▸ What is expected: Answer with nothing but a number: how many lines include the word "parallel"?

(Stored data)
# # # # # # #
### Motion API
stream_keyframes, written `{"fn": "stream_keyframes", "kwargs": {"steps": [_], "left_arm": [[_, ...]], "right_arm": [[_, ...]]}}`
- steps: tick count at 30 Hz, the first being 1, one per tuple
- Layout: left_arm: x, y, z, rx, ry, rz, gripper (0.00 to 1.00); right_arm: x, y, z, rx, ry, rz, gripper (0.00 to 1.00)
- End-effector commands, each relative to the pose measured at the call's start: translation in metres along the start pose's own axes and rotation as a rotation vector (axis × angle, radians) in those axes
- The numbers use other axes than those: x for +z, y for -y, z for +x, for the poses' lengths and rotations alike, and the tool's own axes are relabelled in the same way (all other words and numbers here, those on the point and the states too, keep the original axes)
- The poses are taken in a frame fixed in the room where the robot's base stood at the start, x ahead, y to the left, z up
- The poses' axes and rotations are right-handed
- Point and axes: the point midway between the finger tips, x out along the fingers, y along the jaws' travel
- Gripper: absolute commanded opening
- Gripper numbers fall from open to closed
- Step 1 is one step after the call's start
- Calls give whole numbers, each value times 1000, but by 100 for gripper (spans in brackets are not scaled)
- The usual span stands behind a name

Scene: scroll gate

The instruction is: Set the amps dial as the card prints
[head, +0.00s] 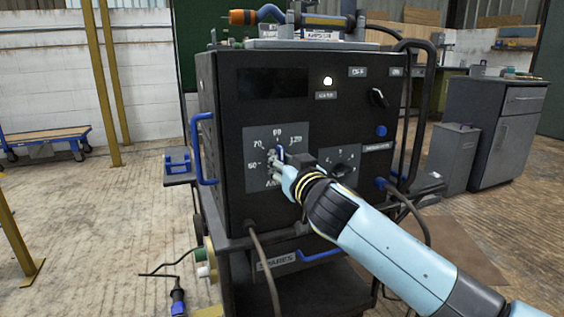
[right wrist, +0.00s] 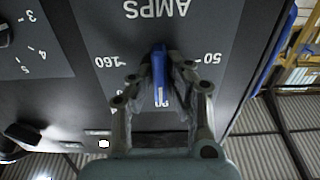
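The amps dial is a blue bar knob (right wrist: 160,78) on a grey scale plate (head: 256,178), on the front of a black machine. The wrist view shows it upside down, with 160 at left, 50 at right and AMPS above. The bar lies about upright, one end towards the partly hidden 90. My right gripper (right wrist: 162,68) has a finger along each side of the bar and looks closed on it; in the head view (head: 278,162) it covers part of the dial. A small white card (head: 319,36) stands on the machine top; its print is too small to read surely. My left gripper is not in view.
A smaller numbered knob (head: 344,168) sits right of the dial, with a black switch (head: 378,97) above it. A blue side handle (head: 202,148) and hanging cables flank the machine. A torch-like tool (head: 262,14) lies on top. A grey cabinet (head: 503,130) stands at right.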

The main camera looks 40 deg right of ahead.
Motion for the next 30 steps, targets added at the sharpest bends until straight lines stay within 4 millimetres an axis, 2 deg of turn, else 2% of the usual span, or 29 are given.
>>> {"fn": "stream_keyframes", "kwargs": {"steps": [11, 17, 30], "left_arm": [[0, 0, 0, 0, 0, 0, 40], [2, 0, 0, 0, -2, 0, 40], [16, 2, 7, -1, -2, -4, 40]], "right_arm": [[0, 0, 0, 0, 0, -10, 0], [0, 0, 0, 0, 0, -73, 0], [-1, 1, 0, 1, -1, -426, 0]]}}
# # # # # # #
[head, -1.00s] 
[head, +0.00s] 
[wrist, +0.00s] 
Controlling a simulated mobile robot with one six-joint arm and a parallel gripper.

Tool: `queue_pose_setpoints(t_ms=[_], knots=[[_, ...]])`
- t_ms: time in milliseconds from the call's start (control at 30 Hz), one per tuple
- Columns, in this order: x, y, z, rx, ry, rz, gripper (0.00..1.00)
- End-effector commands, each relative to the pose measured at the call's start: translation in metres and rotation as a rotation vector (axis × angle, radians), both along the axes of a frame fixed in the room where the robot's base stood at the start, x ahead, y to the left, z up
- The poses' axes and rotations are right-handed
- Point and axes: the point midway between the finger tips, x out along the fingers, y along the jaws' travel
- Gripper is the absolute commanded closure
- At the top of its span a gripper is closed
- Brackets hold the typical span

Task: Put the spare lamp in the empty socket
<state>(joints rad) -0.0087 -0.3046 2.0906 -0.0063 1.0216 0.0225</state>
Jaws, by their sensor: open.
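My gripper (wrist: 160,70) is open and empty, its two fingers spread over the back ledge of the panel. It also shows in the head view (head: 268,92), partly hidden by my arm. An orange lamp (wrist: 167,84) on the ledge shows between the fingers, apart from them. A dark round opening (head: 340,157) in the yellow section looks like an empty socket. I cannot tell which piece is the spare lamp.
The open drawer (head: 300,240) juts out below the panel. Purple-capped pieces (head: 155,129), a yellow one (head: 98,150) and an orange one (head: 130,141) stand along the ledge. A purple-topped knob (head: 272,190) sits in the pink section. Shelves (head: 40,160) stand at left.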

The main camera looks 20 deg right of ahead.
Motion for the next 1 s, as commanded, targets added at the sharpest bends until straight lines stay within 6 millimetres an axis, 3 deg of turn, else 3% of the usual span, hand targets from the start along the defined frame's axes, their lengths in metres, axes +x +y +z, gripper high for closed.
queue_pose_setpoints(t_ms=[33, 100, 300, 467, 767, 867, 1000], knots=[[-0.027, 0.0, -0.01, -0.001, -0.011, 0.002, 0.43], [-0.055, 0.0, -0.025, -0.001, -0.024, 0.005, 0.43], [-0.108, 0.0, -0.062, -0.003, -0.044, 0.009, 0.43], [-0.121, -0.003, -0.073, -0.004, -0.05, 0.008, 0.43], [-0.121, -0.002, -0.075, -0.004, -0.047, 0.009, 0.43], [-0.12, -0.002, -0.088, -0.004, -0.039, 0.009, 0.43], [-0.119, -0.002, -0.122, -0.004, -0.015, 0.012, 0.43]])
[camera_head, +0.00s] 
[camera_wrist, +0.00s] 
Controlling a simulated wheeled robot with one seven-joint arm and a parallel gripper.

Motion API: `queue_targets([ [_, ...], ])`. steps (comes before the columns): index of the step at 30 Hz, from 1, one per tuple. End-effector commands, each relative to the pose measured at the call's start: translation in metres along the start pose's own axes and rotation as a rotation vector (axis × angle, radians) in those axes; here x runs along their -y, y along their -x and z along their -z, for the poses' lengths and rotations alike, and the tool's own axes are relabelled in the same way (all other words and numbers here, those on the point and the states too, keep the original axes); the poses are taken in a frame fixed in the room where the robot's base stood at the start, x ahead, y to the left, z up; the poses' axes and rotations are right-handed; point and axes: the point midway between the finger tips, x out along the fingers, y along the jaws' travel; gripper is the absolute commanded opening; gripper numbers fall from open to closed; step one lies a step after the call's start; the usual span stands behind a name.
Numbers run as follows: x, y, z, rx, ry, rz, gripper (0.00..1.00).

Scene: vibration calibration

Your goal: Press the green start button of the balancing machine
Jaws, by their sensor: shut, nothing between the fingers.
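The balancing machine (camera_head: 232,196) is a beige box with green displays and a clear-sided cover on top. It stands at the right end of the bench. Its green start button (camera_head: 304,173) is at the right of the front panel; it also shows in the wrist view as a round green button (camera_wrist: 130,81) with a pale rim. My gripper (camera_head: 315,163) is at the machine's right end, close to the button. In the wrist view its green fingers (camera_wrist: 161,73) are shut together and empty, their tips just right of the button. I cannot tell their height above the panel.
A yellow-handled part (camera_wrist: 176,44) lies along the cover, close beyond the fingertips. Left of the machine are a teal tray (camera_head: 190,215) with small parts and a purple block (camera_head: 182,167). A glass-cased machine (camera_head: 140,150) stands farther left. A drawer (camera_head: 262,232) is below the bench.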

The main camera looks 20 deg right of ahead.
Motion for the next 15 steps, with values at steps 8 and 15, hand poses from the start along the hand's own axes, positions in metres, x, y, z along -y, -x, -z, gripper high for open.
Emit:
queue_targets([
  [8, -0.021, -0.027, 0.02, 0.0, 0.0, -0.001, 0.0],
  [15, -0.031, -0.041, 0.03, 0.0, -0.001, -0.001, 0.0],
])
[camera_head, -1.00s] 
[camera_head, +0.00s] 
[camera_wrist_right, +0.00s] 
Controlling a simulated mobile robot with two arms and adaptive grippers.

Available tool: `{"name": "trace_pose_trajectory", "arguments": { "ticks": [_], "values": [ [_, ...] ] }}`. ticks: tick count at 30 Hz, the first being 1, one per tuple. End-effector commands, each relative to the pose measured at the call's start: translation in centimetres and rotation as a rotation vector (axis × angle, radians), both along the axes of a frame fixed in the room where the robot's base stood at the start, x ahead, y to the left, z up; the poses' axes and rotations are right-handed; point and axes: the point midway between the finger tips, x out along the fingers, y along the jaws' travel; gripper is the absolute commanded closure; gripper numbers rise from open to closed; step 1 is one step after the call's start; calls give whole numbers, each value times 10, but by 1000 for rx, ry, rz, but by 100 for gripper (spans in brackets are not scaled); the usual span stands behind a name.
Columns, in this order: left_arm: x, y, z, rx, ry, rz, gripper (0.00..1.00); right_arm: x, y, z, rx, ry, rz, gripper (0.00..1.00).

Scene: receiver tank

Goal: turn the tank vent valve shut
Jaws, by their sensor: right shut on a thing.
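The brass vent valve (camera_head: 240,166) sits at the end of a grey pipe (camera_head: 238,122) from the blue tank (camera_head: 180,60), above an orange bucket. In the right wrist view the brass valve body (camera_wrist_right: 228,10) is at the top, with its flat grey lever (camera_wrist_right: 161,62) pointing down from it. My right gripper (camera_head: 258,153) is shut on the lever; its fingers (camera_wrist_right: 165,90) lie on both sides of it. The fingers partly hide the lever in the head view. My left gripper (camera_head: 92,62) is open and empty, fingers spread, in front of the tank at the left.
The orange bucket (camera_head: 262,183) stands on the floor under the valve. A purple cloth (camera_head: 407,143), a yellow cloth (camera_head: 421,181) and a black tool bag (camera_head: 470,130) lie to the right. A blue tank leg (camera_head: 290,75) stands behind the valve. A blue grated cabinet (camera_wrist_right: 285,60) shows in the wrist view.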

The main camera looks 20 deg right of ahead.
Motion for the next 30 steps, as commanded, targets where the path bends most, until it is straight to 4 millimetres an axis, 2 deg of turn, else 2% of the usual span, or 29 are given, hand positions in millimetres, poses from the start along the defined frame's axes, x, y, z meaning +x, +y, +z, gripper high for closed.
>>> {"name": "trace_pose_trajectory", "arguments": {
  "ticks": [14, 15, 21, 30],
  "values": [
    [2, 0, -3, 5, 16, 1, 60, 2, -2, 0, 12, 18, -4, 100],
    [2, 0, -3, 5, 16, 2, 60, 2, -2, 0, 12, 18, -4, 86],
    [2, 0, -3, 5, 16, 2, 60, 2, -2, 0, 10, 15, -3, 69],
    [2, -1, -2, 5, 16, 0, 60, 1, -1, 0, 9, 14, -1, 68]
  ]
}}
# # # # # # #
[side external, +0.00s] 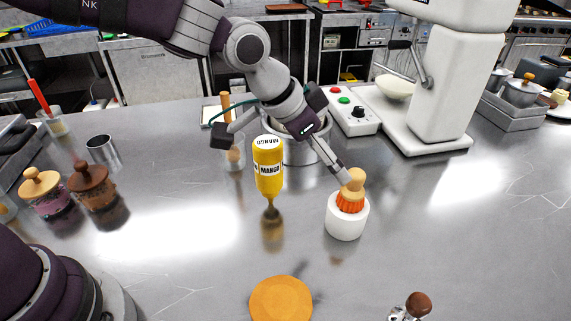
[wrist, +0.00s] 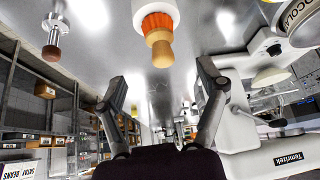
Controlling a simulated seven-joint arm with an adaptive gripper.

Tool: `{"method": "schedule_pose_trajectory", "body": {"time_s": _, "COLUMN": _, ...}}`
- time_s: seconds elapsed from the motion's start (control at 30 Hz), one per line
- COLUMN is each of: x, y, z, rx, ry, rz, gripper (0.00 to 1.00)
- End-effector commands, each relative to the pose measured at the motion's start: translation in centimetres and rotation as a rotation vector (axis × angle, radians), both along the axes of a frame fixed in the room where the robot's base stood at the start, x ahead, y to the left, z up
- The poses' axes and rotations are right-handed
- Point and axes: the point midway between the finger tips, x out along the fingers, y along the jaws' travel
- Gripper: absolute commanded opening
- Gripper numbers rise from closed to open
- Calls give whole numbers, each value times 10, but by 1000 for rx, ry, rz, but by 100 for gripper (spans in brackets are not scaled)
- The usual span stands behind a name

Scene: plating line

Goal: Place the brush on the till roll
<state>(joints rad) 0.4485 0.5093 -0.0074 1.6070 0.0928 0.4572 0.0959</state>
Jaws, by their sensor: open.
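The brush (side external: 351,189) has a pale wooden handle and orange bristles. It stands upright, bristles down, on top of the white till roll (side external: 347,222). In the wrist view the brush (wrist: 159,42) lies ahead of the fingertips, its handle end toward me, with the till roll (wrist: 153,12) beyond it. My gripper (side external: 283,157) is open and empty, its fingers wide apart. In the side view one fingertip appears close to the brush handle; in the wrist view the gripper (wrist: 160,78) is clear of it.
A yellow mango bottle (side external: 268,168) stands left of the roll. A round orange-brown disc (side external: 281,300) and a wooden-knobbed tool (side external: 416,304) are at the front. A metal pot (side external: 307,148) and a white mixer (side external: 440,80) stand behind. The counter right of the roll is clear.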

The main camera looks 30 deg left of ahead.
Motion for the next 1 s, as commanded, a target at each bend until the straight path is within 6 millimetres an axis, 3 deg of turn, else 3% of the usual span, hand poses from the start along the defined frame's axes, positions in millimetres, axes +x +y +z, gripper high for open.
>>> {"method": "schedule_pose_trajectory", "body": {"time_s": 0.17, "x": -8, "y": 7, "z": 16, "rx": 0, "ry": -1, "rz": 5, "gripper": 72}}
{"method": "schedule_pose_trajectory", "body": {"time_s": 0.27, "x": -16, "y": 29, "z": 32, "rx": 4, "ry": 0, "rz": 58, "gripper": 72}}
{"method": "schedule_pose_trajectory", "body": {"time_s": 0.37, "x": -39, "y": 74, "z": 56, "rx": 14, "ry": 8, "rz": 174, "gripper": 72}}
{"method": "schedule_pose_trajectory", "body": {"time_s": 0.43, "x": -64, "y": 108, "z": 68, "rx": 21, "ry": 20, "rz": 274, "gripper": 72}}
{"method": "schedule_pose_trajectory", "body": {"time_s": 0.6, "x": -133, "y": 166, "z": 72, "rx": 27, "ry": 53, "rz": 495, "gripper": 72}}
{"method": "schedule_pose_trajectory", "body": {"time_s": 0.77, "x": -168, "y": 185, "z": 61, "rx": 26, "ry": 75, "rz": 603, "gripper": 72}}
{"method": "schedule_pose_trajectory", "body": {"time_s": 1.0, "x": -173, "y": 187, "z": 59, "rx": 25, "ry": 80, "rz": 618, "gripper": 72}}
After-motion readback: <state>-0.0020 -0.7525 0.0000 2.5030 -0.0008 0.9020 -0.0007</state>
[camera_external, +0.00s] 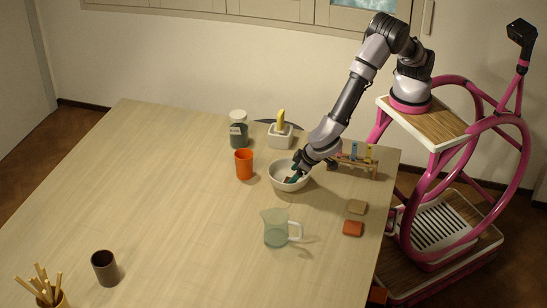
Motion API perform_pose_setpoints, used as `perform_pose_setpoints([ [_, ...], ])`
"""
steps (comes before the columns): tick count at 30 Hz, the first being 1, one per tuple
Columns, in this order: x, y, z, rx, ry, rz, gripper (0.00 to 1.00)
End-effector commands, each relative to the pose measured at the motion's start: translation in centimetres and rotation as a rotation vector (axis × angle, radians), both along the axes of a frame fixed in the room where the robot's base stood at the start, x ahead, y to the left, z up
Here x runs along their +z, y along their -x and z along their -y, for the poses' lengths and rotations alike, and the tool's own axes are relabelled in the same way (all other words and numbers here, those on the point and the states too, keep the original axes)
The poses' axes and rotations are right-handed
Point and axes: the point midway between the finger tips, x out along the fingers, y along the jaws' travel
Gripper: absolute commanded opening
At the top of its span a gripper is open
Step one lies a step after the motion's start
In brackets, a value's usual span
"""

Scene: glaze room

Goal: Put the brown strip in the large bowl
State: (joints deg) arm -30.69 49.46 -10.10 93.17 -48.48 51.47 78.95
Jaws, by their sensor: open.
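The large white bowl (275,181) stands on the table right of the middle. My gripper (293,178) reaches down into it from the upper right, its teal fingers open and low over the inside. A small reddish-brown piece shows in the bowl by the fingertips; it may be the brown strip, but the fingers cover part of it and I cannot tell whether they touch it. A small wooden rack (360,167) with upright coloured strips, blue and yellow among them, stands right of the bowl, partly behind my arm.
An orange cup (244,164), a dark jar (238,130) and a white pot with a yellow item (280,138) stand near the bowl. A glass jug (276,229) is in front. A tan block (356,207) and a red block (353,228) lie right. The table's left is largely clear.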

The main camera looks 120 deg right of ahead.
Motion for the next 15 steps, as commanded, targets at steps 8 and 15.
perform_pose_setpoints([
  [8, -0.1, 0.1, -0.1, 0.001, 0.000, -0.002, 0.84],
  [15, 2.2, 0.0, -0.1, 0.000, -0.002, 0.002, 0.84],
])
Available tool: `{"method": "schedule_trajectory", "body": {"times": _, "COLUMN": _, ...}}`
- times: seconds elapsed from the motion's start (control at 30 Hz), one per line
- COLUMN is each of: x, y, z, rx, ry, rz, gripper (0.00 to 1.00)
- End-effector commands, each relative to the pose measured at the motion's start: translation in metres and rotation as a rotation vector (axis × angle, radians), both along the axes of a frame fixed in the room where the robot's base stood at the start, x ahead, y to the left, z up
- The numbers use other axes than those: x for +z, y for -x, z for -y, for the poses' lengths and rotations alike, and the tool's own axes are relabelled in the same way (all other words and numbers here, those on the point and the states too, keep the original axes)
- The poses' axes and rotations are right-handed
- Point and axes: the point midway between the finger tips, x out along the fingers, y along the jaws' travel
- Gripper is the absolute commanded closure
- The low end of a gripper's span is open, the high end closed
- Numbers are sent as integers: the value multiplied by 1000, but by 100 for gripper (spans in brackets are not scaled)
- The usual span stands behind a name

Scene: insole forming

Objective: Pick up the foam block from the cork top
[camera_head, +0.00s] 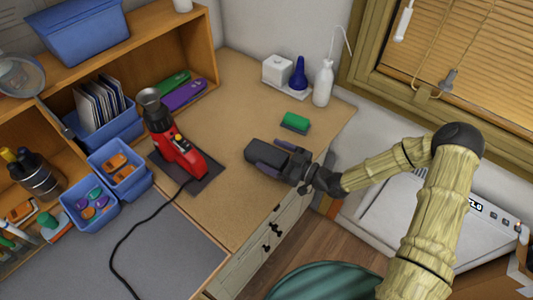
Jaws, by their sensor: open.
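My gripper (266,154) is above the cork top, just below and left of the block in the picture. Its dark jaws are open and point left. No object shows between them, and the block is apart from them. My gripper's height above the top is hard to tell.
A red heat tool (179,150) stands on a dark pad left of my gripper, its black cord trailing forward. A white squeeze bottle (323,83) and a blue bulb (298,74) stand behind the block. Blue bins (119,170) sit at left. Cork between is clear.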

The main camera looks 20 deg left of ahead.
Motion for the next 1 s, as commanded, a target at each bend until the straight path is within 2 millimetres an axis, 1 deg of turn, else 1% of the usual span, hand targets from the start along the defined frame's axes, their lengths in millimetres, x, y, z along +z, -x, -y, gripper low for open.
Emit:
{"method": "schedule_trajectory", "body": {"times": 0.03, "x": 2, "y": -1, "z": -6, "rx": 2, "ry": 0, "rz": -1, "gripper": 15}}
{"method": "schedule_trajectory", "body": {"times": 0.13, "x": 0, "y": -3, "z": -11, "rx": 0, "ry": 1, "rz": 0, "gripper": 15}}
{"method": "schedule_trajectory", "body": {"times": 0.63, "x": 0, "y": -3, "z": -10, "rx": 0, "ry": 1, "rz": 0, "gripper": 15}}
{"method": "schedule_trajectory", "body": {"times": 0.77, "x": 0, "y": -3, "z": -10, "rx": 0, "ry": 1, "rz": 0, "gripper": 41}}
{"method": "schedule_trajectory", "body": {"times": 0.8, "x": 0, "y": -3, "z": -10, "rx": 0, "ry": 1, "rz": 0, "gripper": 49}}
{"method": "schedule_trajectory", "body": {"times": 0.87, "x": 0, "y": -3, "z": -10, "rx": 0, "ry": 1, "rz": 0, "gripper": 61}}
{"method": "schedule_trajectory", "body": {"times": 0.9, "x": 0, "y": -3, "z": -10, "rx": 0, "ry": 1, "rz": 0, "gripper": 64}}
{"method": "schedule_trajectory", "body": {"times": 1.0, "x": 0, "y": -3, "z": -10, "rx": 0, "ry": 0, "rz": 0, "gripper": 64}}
# # # # # # #
▸ Task solution: 2